My reasoning: The concept and act of torture in any form Is and should be reprehensible, from both a physical/psychological and moral standpoint to any civilised person. Morally, I believe it reduces the West’s self regarded position as a force of good to absolute rubble. We cannot preach to and lecture other countries about the importance of recognising human rights acts and Geneva Conventions when we turn a blind eye to them whenever we find it to be in our own interests. The only way to claim the moral high ground is to prove you have sufficient morality to be there, and not just when it is convenient.

I honestly believe that we have to have to moral and testicular fortitude to resist such cheap forms of interrogation. I honestly believe that we open minded, progressive members of a liberal, (partially) free, democratic and Western society owe it to ourselves to reject the notion that any kind of torture as an acceptable method of interrogation at every turn. Just because organised people in other parts of the world want to kill us does not mean that we should stoop to their level in a way of defending ourselves. Fire is not fought with fire, as many people would argue; it is quenched and defeated with water – its antithesis. For example, they force hostages to commit horrendously degrading acts, make them endure solitary confinement, beat and physically abuse them.
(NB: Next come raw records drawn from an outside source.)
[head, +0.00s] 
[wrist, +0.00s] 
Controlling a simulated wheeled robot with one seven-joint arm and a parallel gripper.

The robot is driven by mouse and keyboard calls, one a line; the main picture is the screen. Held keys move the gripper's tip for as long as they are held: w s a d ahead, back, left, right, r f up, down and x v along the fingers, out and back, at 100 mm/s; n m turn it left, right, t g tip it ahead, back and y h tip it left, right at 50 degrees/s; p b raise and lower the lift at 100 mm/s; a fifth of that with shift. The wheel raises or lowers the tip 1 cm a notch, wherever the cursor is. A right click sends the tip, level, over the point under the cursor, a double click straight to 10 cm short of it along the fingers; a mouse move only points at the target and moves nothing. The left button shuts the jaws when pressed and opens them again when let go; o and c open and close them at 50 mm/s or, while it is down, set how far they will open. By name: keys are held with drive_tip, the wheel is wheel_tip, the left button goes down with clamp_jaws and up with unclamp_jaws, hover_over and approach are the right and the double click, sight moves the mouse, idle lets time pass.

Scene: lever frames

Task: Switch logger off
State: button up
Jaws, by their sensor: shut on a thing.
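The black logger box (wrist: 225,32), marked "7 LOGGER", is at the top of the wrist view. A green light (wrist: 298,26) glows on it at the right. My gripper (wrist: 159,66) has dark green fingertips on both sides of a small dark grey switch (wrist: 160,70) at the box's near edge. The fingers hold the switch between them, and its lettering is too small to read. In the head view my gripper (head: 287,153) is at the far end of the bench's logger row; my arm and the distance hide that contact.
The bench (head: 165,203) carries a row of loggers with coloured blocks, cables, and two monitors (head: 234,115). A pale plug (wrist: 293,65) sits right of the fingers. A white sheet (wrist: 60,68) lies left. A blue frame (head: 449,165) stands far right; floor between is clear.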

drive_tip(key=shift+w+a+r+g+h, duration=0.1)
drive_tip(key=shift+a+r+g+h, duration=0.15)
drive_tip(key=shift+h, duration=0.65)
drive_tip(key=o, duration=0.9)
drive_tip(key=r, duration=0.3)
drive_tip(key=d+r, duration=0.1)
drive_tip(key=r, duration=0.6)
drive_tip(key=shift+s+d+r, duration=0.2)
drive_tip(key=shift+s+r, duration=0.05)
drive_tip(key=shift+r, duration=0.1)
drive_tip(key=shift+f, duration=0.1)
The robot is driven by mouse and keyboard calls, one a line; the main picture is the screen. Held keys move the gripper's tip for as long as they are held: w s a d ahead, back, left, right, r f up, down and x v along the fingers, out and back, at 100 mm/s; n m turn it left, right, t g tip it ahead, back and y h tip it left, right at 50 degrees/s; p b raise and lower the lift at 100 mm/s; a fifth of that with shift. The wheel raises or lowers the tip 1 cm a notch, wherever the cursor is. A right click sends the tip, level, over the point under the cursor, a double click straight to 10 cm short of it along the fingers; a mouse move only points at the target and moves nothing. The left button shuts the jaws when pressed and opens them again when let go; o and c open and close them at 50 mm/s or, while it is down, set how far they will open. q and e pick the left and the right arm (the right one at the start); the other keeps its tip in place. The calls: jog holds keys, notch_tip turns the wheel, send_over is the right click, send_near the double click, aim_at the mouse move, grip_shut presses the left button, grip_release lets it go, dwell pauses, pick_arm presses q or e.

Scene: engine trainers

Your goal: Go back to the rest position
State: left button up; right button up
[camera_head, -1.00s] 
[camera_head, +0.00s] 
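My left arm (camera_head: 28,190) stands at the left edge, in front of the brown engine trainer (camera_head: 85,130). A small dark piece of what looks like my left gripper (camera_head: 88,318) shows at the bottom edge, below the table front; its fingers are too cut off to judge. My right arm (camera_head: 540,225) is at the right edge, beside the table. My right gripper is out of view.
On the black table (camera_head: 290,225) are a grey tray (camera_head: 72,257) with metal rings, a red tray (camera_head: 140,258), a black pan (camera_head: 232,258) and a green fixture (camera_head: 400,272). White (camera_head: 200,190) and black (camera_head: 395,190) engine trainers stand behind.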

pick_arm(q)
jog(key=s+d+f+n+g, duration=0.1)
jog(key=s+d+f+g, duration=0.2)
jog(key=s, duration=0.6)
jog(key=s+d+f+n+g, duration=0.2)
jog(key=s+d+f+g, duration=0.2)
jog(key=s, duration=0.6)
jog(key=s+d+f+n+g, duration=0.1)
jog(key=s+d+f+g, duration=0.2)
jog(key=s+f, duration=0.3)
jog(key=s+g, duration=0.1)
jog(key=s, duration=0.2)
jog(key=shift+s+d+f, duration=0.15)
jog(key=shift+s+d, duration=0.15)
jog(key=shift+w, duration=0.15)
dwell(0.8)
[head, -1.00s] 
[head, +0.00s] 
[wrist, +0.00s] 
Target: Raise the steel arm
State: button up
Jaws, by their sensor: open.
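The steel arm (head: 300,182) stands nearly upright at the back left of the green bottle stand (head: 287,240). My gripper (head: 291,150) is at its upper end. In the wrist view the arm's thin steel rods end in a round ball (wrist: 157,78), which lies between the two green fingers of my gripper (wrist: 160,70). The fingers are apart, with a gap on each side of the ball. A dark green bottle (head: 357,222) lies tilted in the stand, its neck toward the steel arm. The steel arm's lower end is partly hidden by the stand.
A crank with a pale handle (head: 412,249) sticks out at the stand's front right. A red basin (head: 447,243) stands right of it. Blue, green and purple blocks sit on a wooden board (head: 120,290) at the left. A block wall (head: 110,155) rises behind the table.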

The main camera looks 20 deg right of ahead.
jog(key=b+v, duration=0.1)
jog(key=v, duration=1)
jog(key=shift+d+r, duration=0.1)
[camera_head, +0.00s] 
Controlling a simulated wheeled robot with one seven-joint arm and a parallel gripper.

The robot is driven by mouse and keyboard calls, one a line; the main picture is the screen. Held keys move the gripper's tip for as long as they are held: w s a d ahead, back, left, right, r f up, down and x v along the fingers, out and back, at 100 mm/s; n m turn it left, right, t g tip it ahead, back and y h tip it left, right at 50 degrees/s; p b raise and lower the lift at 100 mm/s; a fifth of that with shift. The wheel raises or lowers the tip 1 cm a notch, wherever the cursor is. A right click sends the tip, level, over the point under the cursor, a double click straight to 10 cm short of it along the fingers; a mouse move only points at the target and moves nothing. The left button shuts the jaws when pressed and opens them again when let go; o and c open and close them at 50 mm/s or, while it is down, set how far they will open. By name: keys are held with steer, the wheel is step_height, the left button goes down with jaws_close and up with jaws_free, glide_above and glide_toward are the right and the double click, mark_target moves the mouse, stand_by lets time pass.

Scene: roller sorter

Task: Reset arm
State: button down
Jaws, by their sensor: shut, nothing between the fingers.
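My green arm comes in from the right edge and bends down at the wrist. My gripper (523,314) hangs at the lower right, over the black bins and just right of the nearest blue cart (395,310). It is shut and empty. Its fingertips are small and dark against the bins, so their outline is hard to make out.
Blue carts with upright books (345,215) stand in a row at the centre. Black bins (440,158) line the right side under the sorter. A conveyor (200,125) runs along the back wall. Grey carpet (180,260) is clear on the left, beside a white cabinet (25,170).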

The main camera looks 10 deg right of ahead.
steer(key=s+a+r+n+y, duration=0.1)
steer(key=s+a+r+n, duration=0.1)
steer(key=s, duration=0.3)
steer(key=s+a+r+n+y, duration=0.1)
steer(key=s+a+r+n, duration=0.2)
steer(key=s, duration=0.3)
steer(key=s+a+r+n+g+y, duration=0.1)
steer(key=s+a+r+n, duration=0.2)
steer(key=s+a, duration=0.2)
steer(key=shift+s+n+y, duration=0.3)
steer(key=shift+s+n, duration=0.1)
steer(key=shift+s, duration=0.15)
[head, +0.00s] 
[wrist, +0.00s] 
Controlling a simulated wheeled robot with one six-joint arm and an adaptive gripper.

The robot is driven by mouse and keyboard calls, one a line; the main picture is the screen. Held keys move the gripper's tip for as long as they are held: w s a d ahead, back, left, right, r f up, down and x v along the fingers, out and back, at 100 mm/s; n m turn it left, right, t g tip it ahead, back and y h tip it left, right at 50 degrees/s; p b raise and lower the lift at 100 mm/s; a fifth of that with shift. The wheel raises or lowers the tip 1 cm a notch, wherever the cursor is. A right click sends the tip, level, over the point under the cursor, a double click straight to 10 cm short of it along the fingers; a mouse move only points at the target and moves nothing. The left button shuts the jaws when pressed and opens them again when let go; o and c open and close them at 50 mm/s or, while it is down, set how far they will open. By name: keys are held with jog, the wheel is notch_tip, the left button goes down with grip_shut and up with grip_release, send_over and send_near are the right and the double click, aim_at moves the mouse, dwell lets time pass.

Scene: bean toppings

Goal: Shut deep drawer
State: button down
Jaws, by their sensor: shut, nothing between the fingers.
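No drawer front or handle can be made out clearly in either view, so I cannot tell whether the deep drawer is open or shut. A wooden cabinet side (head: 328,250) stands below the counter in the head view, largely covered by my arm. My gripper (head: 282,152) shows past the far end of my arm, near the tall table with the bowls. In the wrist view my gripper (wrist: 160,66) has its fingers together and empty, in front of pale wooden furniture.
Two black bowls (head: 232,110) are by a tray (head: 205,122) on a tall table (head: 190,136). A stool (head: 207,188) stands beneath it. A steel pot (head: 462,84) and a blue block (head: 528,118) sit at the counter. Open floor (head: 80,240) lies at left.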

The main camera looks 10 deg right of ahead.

So we resort to solitary confinement, sensory deprivation and water boarding. In response they begin decapitating hostages, so we incarcerate them on a desert island near Cuba and throw away the key. They line babies clothes with semtex to create mobile, remote bombs to assasinate unsuspecting victims (regretfully, this is no exagerration; this was how militants attempted to blow up the late Benazir Bhutto on the day she returned from exile to Pakistan), so what do we do in response? We have already lost any semblance of moral high ground, we are already plumbing the same barbaric depths that they are, so do we just carpet bomb a city? Kill all our prisoners in the most gruesome, fear inspiring way? What do we do? While this idea remains hypothetical, the events mentioned are, of course, real on both sides of the conflict. Violence only begets more violence, and the West imitating its enemies not only destroys its moral credibility, but also turns it into the exact same thing it is attempting to prevail against.

On the Western side of the torture debate, the practice of waterboarding is regularly mentioned; a process in which the victim is subjected to an experience where they believe they are drowning. The toughest suspect has lasted a little over thirty seconds under this practice before cracking, and defenders in the U.S, U.K and Israeli Governments (which have all used the practice, or information gained from the practice) have repeatedly asserted that it is not torture as it inflicts no physical injury on the victim and leaves no long lasting mental trauma. Now, in the first instance this is where the fundamental problem of the victim telling the interrogator exactly what they want to hear raises its head, as anyone who thinks they are drowning will confess to anything in order to end the ordeal (and will probably be pretty traumatized as well). But the second instance, which comes in the form of a question, is far more important, and far more revealing about the true opinion on the matter; for those who may sympathise with the concept allow yourself to answer this question: Would waterboarding - the method where you believe you are drowning and about to die - be torture if someone did it to you?

I think we both know the answer, and that is where the argument for torture – particularly water boarding - as an interrogative method crumbles. If it were done to any Westerner, civilian or military, by any Middle Eastern nation, it would be decreed as torture outright. It would be declared as brutal, cruel and horrific. There would be no shades of grey, it would be simple black and white. It was when the Nazis and the Viet Kong used it in the World War II and the Vietnam, and it still is now. Just because some prime real estate in New York was destroyed changes nothing. If you want to call yourself ‘right’, ‘good’, a ‘liberator’ and a ‘bringer of freedom’ you have to act like it. All the time.


Nothing can be more abhorrent to democracy than to imprison a person or keep him in prison because he is unpopular. This is really the test of civilization.
Winston Churchill


A patriot supports his country all the time, his Government when it deserves it.